Posted by kdadmin on June 8th, 2015.

How Changing Interest Rates Affect You

Look at this graph of the market over the past two weeks. Which two of these four investments do you hope that you own? Which two do you think my clients own?

Two weeks ago, in my post, And We’re Out of Stocks, I talked about why I dumped the rest of my equity positions, moved to money market (CRM above), and took a small stake in AGG, an aggregate bond ETF. As you follow along below, you’ll be able to understand the investment theory behind this move.
For clarity’s sake, in the graph above, the lines represent the following:

  • SPY is an ETF that tracks the S&P 500.
  • AGG is an ETF that tracks the aggregate US bond market.
  • TLT is an ETF that tracks the 20 Year Treasury bond market.
  • CMR.TO is an ETF that tracks money market funds

This graph is an excellent example of how an increase (or a perceived increase) in interest rates will likely impact various investment types. Investment theory teaches us that:

  • Bonds go down when interest rates go up.
  • The longer the bond, the more it is affected by changes in interest rates. (TLT averages 20 years, whereas AGG averages 4 years.)
  • Equities (stocks) often go down when interest rates go up.
  • Stocks of highly leveraged firms (with lots of debt and interest to pay on that debt) are usually more affected by changes in rates.

So, if you look at the chart, you see that two weeks ago, when it looked like interest rates may stay low longer, TLT went up more than AGG. But last week, when it became apparent that rates would likely tick up sooner, TLT fell faster, and more, than AGG. Further, SPYrecovered a little when it looked like rates may stay low longer, but then SPYcratered when it became apparently that rates would likely tick up sooner. During all of this, CRM.TO, money market, stayed flat; essentially zero.

The scary party is that nothing actually happened to interest rates.

Imagine what is going to happen when the Feds DO change the rates. Imagine the volatility. Now imagine waiting out the storm in cash.

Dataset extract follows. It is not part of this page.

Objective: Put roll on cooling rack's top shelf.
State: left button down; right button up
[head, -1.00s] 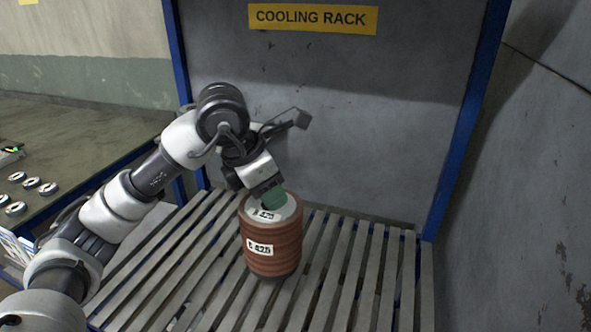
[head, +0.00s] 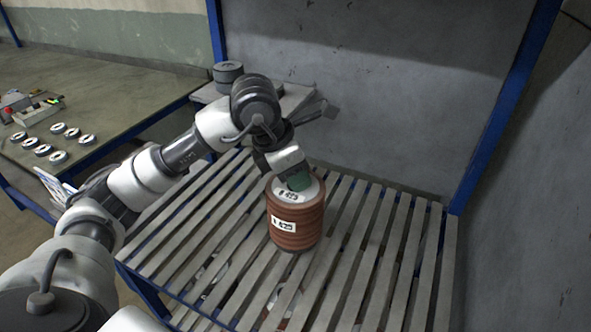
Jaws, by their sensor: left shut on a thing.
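The roll (head: 295,218) is a brown ribbed upright cylinder with a pale top and a white label reading 425. It stands over the slats of the cooling rack's top shelf (head: 380,262), near the middle. I cannot tell for certain whether its base rests on the slats or hangs just above them. My left gripper (head: 298,182) reaches down from the upper left and is shut on the roll at its top centre. My right gripper is not in view.
A grey back panel (head: 380,100) and blue posts (head: 505,105) frame the shelf. A workbench (head: 110,85) at left carries several small discs (head: 58,128). A dark round object (head: 228,74) stands behind my arm. Some reddish things show below the slats. The shelf's right side is clear.

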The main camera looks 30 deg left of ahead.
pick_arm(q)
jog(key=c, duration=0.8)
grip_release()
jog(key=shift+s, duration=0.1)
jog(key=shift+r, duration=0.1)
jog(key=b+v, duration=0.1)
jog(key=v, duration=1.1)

When I posted,And We’re Out of Stocks, two weeks ago, I took some flack. Some people said, “That’s an interesting move.” Others said, “That’s pretty aggressive.” Still others said, “Really?” In the investment world, this is known as People-Who-Don’t-Understand-Economics-But-Still-Want-To-Sound-Smart-By-Saying-Something-Snarky. This is the great thing about having a blog. All I had to do was refer them to how we were half in cash for all of last summer, avoided the high yield bond market wreckage (Ta Da! This Guy!), and managed to buy SPY at a lower price during the October correction than we could have bought it in May (Hunt the Black Swan).

Here’s the bottom line. IF both stocks and bonds are likely to go down when the Fed raises rates, AND both have been pushed to abnormal highs because of the impact of QE123, would you buy either of them if you didn’t have to? Me neither.